### DATASET CONTENT:
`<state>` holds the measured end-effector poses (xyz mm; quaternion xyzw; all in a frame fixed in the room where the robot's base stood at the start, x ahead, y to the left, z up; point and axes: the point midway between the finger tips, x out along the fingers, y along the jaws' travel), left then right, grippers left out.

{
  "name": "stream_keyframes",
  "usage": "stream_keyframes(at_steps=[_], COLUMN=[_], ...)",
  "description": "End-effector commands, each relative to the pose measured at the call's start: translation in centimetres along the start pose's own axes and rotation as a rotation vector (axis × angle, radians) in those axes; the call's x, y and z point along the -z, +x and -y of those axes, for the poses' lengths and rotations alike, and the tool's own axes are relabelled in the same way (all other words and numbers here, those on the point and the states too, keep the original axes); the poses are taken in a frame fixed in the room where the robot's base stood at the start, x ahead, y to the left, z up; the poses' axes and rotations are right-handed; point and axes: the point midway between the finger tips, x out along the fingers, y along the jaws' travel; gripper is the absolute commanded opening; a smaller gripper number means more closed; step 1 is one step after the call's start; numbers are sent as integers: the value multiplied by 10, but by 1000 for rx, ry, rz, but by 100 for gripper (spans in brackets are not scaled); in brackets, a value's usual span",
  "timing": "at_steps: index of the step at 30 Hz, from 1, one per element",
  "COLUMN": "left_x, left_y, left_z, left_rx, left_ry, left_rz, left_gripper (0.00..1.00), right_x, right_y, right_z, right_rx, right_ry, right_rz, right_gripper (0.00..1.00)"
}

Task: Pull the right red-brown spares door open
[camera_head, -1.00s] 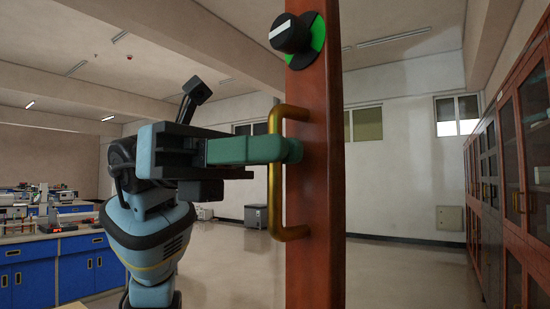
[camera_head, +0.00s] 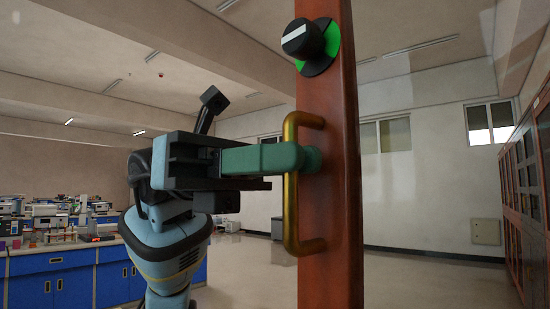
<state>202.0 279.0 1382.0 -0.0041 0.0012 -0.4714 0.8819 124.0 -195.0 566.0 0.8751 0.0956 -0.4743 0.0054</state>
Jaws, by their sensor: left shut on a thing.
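The red-brown door (camera_head: 334,190) stands upright and nearly edge-on in the middle of the head view, swung out into the room. A brass bar handle (camera_head: 291,225) runs vertically on it, below a black knob (camera_head: 302,38) with a green and black backing disc. My left gripper (camera_head: 300,158) reaches in from the left with its green fingers across the handle at mid-height. It is shut on the handle, and the fingertips lie close to the door face. The far finger is hidden. My right gripper is out of view.
Blue lab benches (camera_head: 60,285) with equipment on top stand at the left. A row of red-brown glazed cabinets (camera_head: 525,180) lines the right side. Open floor (camera_head: 400,285) lies beyond the door, up to the pale back wall.

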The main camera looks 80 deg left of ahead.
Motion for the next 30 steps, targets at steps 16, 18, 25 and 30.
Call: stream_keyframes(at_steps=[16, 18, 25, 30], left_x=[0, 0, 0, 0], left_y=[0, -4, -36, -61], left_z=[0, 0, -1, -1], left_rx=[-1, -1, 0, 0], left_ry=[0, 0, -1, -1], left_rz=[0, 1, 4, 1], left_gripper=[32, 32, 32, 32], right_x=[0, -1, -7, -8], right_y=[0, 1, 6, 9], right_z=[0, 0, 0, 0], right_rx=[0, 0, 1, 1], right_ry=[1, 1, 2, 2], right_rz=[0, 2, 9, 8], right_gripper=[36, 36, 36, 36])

### PROBLEM DETAILS:
Say how many lines in this material hold "COLUMN", and say nothing else.

### WRITTEN ANSWER:
2